Written exercise:
Only lines with the string "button" matter here; gather them from the material below.

BEGIN Raw data

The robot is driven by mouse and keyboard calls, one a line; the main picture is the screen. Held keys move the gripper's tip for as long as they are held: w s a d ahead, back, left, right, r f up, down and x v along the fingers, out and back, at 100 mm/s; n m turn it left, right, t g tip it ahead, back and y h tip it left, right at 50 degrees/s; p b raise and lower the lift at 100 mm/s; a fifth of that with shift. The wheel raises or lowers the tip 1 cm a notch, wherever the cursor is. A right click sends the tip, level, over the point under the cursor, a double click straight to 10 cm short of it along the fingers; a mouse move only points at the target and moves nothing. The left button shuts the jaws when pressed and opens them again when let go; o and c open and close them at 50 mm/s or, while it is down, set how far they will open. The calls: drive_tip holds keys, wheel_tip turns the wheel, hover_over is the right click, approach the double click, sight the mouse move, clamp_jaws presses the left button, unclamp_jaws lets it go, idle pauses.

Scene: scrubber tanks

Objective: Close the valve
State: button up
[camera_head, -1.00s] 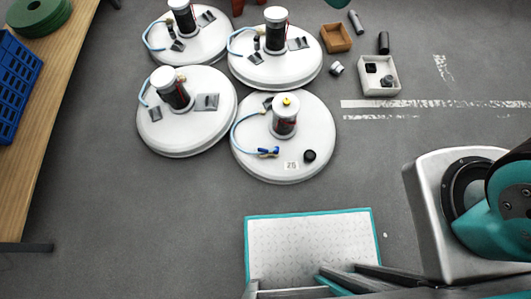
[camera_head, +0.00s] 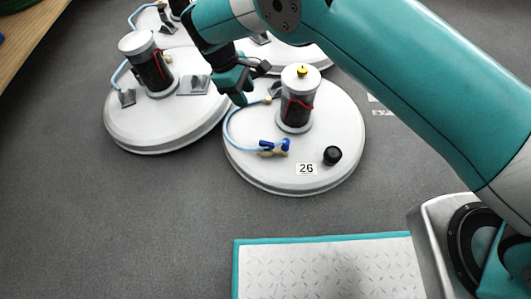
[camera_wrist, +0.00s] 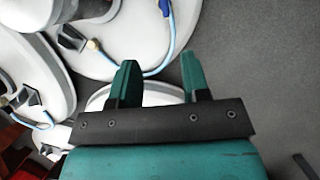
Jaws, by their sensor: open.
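The valve (camera_head: 274,148) has a blue handle and a brass-coloured body. It lies on the round white tank lid (camera_head: 245,170) marked 26, at the end of a light blue hose (camera_head: 229,128). In the wrist view a blue piece (camera_wrist: 165,8) that looks like the valve is cut off by the top edge. My gripper (camera_head: 240,98) is over the lid's far left part, up and left of the valve and apart from it. In the wrist view my gripper (camera_wrist: 161,78) has two teal fingers spread with nothing between them. How far the handle is turned is too small to tell.
A cylinder with a yellow knob (camera_head: 302,72) stands on the same lid, beside a black cap (camera_head: 332,155). Another white lid (camera_head: 125,125) with a cylinder is at the left, and more stand behind. A wooden table (camera_head: 25,40) is at the far left.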

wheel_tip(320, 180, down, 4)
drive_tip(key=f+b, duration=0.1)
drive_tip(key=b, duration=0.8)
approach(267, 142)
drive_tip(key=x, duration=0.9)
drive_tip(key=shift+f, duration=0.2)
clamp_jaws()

END Raw data

Exercise result:
The robot is driven by mouse and keyboard calls, one a line; the main picture is the screen. Held keys move the gripper's tip for as long as they are held: w s a d ahead, back, left, right, r f up, down and x v along the fingers, out and back, at 100 mm/s; n m turn it left, right, t g tip it ahead, back and y h tip it left, right at 50 degrees/s; p b raise and lower the lift at 100 mm/s; a fifth of that with shift. The wheel raises or lowers the tip 1 cm a notch, wherever the cursor is. A right click sends the tip, level, over the point under the cursor, a double click straight to 10 cm short of it along the fingers; a mouse move only points at the target and moves nothing. The left button shuts the jaws when pressed and opens them again when let go; o and c open and close them at 50 mm/s or, while it is down, set how far they will open. The calls: drive_tip holds keys, wheel_tip turns the wheel, hover_over is the right click, approach the double click, sight the mouse move, clamp_jaws presses the left button, unclamp_jaws lets it go, idle pauses.
State: button up

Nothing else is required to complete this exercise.